Objective: Quote only the part that opens with the line containing "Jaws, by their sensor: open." and closes with the line containing "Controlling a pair". Keep both of those lines.

[Rows from a robot dataset]
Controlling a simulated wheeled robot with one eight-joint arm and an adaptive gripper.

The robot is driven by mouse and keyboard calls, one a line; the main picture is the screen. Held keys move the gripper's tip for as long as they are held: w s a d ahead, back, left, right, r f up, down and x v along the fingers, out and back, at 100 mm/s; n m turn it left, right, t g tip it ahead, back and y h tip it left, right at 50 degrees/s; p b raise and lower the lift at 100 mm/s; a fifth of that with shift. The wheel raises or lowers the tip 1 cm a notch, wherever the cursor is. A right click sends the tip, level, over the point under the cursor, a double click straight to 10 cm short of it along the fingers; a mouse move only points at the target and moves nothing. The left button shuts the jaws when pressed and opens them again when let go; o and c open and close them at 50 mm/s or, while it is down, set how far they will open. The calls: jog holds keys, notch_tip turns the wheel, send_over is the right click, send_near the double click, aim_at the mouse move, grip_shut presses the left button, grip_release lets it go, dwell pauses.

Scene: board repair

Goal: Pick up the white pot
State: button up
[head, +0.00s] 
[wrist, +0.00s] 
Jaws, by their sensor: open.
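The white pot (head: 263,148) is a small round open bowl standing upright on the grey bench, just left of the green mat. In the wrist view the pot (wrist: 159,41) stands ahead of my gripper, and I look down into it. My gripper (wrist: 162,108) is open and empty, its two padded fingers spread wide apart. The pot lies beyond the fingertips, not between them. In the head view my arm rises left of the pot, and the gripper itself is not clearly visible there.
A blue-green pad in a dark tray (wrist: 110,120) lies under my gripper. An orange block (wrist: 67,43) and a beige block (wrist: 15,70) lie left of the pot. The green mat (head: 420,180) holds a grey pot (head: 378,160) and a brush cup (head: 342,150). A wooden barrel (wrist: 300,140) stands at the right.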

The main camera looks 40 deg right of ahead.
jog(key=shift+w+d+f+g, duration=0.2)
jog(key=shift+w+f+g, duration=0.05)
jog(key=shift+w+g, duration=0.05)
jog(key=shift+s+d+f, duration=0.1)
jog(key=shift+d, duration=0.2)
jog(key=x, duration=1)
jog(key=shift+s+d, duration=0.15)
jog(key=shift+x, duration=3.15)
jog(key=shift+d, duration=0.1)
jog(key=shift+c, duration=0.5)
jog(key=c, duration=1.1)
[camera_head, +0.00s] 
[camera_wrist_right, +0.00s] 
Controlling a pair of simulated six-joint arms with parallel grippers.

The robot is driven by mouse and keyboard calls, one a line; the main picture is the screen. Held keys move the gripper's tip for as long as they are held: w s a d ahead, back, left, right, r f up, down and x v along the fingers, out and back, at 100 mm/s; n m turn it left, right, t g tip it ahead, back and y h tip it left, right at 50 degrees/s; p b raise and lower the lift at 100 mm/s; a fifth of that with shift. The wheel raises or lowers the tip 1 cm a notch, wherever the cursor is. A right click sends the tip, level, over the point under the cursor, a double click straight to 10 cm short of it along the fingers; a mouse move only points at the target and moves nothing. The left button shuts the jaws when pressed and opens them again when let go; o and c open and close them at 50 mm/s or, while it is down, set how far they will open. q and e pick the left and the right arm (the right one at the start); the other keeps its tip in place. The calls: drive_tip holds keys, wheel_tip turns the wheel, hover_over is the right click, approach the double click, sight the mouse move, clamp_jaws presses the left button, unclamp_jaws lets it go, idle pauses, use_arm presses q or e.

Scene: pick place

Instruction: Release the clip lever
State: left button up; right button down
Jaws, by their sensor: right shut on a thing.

Worked answer:
Jaws, by their sensor: open.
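The white pot (head: 263,148) is a small round open bowl standing upright on the grey bench, just left of the green mat. In the wrist view the pot (wrist: 159,41) stands ahead of my gripper, and I look down into it. My gripper (wrist: 162,108) is open and empty, its two padded fingers spread wide apart. The pot lies beyond the fingertips, not between them. In the head view my arm rises left of the pot, and the gripper itself is not clearly visible there.
A blue-green pad in a dark tray (wrist: 110,120) lies under my gripper. An orange block (wrist: 67,43) and a beige block (wrist: 15,70) lie left of the pot. The green mat (head: 420,180) holds a grey pot (head: 378,160) and a brush cup (head: 342,150). A wooden barrel (wrist: 300,140) stands at the right.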

The main camera looks 40 deg right of ahead.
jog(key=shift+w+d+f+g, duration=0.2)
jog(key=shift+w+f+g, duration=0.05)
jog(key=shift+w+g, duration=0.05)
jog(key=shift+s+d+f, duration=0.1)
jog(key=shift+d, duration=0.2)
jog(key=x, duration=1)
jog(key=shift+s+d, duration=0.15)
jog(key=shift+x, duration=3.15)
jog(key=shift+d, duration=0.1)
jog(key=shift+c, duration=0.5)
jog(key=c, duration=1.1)
[camera_head, +0.00s] 
[camera_wrist_right, +0.00s] 
Controlling a pair of simulated six-joint arms with parallel grippers.

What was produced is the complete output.